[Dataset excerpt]

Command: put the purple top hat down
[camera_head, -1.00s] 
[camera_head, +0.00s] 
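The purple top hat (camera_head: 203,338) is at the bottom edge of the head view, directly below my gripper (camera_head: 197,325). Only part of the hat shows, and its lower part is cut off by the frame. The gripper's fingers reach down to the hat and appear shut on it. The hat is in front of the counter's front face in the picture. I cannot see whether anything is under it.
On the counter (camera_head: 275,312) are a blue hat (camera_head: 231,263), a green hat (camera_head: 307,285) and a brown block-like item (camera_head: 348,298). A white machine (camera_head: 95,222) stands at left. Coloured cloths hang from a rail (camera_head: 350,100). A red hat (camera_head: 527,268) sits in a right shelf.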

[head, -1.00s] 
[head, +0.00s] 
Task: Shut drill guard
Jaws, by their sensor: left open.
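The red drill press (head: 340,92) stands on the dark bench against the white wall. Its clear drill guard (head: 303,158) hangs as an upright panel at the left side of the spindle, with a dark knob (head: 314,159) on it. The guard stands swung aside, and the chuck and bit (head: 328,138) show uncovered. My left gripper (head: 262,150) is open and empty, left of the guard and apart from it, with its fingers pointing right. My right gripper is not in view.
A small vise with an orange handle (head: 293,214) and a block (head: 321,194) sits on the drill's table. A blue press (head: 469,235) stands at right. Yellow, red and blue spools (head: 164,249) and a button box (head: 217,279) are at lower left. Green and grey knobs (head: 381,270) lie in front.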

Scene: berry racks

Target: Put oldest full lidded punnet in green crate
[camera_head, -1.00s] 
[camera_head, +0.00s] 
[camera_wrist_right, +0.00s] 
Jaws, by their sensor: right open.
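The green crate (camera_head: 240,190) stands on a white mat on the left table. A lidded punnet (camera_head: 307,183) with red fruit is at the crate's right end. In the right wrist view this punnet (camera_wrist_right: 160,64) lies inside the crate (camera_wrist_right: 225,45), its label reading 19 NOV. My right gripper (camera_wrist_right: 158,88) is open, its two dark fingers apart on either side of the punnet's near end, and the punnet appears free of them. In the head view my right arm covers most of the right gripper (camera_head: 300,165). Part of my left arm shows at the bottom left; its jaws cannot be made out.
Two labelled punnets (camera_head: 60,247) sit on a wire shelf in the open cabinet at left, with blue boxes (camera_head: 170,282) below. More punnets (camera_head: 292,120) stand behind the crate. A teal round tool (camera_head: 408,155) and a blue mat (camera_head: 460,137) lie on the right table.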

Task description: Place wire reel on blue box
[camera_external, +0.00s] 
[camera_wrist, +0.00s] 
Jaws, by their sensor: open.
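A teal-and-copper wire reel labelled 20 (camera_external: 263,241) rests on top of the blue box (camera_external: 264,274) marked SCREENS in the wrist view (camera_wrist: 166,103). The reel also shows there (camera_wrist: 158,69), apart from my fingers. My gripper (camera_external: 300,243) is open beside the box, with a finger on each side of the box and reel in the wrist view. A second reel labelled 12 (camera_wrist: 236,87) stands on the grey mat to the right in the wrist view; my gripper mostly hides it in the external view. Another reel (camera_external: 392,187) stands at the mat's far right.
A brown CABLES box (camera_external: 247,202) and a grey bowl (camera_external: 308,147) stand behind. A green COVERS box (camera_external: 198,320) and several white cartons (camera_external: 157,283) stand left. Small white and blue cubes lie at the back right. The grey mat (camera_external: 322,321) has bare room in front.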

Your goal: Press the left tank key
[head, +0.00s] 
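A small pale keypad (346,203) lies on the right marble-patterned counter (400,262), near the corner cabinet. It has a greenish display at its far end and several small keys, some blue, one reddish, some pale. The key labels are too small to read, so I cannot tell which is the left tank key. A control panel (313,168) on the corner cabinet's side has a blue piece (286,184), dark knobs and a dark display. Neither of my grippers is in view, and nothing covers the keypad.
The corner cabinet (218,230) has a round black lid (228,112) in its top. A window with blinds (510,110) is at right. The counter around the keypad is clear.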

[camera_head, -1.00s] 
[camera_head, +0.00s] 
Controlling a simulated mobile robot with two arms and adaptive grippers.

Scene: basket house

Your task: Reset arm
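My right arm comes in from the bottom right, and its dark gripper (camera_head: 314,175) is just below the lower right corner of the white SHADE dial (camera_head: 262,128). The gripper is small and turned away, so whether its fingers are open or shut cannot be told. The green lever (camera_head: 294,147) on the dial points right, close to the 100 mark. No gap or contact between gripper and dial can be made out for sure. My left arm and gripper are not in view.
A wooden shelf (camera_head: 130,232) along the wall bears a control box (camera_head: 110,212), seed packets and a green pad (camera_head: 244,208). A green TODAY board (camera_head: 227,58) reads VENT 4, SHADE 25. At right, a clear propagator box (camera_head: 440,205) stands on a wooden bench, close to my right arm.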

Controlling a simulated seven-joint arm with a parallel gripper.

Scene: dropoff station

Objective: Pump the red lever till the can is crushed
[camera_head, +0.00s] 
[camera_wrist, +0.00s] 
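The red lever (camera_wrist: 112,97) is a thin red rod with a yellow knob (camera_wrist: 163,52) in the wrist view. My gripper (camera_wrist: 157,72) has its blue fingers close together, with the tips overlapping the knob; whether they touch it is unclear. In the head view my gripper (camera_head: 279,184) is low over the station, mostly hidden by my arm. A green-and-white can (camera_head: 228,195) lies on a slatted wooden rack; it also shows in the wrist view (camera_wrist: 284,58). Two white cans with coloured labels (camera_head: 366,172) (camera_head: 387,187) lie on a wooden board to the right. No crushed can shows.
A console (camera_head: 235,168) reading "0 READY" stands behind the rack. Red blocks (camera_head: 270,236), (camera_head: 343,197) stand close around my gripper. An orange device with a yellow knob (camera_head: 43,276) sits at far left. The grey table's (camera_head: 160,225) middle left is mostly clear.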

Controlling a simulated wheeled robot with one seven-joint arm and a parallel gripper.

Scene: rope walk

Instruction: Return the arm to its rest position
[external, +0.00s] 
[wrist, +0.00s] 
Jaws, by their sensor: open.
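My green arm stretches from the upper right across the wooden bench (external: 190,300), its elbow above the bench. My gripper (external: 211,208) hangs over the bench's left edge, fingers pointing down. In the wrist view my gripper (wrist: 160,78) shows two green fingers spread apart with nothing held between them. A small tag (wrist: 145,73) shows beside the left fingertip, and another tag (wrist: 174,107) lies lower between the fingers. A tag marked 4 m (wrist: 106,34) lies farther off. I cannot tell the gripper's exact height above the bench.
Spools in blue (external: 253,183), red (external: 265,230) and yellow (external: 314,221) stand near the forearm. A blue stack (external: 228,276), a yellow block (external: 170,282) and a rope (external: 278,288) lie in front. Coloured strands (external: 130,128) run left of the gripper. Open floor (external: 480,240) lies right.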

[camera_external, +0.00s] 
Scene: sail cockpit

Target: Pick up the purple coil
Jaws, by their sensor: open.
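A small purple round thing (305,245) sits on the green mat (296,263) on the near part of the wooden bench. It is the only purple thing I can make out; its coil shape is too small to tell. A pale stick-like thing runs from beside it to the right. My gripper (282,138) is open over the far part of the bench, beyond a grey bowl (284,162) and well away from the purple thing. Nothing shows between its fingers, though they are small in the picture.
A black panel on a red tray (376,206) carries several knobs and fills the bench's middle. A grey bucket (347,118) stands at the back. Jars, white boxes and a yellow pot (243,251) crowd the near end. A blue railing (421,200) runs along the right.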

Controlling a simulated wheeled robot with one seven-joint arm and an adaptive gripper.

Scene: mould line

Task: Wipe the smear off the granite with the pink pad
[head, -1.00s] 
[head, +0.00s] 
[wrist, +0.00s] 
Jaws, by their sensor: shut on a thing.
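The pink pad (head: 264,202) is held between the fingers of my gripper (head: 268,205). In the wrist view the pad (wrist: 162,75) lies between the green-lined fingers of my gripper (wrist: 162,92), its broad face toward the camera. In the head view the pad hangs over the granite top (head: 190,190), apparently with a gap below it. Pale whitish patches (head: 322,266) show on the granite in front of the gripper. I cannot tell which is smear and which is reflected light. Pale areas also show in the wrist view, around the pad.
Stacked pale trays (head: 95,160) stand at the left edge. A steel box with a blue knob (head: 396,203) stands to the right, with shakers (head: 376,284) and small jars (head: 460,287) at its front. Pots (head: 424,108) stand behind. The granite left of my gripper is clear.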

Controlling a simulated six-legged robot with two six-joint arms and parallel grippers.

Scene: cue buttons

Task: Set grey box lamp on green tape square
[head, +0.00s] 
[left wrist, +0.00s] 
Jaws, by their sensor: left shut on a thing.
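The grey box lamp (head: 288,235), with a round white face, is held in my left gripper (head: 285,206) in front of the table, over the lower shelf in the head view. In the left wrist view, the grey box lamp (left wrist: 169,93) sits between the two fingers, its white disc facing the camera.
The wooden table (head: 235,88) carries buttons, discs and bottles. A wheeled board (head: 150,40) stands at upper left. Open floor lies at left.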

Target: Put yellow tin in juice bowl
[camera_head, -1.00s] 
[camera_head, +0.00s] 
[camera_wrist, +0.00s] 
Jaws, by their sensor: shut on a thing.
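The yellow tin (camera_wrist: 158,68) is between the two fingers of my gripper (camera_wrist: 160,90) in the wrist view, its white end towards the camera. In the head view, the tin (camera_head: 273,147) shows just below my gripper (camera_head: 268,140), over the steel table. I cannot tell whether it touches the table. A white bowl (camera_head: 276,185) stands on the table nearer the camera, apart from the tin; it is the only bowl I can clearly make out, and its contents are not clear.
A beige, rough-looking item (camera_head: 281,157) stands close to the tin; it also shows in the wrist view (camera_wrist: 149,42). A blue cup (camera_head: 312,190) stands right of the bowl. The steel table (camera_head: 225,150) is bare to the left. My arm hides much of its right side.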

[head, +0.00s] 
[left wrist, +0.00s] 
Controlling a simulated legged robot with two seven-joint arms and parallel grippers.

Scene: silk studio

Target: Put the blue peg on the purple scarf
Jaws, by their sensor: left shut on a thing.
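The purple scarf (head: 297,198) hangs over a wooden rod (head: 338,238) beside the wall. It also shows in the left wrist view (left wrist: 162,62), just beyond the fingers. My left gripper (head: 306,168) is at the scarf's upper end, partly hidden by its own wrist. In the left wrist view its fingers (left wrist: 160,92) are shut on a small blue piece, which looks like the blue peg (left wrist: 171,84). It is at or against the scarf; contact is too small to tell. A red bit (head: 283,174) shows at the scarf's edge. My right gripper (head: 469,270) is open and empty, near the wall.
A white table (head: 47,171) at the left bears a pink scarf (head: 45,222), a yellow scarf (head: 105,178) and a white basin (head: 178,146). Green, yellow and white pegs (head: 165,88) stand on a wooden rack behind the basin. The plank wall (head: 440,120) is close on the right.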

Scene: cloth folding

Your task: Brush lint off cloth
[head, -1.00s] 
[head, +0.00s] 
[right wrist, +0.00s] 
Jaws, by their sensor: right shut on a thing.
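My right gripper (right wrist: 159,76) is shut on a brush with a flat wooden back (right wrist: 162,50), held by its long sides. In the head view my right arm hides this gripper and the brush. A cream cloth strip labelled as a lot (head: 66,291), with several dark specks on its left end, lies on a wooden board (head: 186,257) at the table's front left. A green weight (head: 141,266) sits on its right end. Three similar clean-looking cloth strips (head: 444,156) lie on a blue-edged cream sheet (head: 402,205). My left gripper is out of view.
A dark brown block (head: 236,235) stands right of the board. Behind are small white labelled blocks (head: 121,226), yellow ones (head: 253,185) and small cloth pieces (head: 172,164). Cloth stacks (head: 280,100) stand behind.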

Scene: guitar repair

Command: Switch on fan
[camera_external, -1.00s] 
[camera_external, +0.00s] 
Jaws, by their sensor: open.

WORK REQUIRED: Beginning at the line that holds "Scene: guitar repair", write out word for word each line through the end of the records.

REPLY TO THE EXERCISE:
Scene: guitar repair

Command: Switch on fan
[camera_external, -1.00s] 
[camera_external, +0.00s] 
Jaws, by their sensor: open.

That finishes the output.